These days, many employees at companies large and small to sign an agreement when they’re onboarded. It says that they’re not allowed to work for a competing company, or to start a competing company, for a certain number of years after they part ways with their current employer.
Once a rare practice restricted to specialized employees in industries where trade secrets and corporate espionage are areas of concern, noncompetes are affecting lower-wage workers as well: somewhere between 36 million and 60 million workers have signed them, according to a 2016 report by the Economic Policy Institute. If properly enforced, these agreements make it impossible for an employee to quit his or her job in favor of a better-paying job in the same industry. That’s why the White House has issued an executive order taking aim at this practice. What does that mean for the average worker?
The President’s order, issued on July 9, 2021, makes it clear that anticompetitive behavior by corporations is a concern for the White House. Not only has consolidation by large companies driven up prices for consumers, but the administration argues that it has also driven down wages for employees. That’s why, among other provisions, the latest order encourages the FTC to ban or limit non-compete agreements.
What it means for employees
This executive order, while non-binding, is a rare federal initiative that addresses noncompetes. All other laws on the subject are at the state and local level. In three states – California, North Dakota, and Oklahoma – noncompetes are already completely illegal, and other states limit their use under some circumstances. However, these laws are frequently ignored. By making the signing of a noncompete a condition of employment, companies can force employees to sign.
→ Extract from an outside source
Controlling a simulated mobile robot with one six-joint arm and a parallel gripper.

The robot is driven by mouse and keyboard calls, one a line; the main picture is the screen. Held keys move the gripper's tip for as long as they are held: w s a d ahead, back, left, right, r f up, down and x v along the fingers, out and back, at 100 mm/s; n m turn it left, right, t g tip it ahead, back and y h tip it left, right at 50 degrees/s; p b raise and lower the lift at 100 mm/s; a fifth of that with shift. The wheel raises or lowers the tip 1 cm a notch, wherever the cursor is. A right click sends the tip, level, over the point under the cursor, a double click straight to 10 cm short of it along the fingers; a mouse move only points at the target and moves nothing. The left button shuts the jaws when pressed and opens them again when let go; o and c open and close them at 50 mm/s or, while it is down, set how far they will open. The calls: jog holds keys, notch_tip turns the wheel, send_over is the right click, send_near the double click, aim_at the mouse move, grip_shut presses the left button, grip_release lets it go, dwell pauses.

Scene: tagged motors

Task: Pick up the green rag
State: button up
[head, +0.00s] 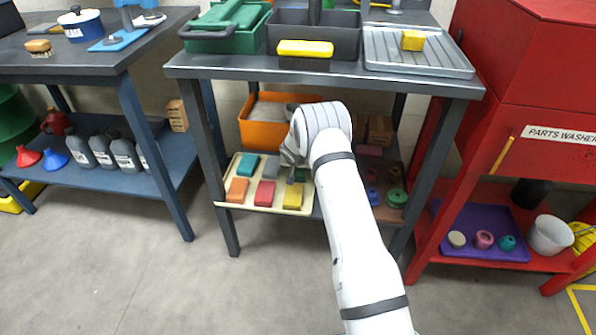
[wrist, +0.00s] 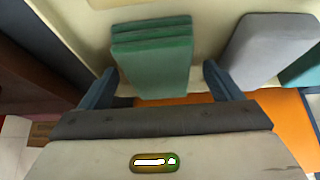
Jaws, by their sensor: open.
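The green rag (wrist: 152,62) is a folded, layered block on a cream tray (head: 226,192) on the middle table's lower shelf. In the head view only a small part of the green rag (head: 301,175) shows beside my gripper (head: 290,163). In the wrist view my gripper (wrist: 159,75) is open, with one dark blue finger on each side of the rag's near end. I cannot tell whether the fingers touch it. A grey rag (wrist: 268,48) lies to its right, with a teal rag (wrist: 306,68) beyond.
The tray also holds orange (head: 237,190), red (head: 264,193) and yellow (head: 292,197) rags. An orange bin (head: 257,133) stands behind the tray. The tabletop (head: 340,73) is above my gripper, and a table leg (head: 222,190) is left of the tray.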

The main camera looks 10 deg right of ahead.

Enforcing those agreements, on the other hand, is difficult. The company can threaten employees with legal action or arbitration, but the upshot of such cases tends to depend on how much time and money the employee has to fight it. That’s why some legal experts are in favor of a blanket ban on the contracts nationwide. However, it’s more likely that the FTC will choose a more nuanced approach, perhaps banning them only for unskilled work. That would protect the most vulnerable workers without imperiling any genuine trade secrets.
Whatever the FTC decides, this executive order lays out the administration’s priorities clearly. The White House will continue to prioritize the rights of workers over those of corporate interests.
For now, employers should review their policies with qualified professionals and be prepared for regulatory changes in the future.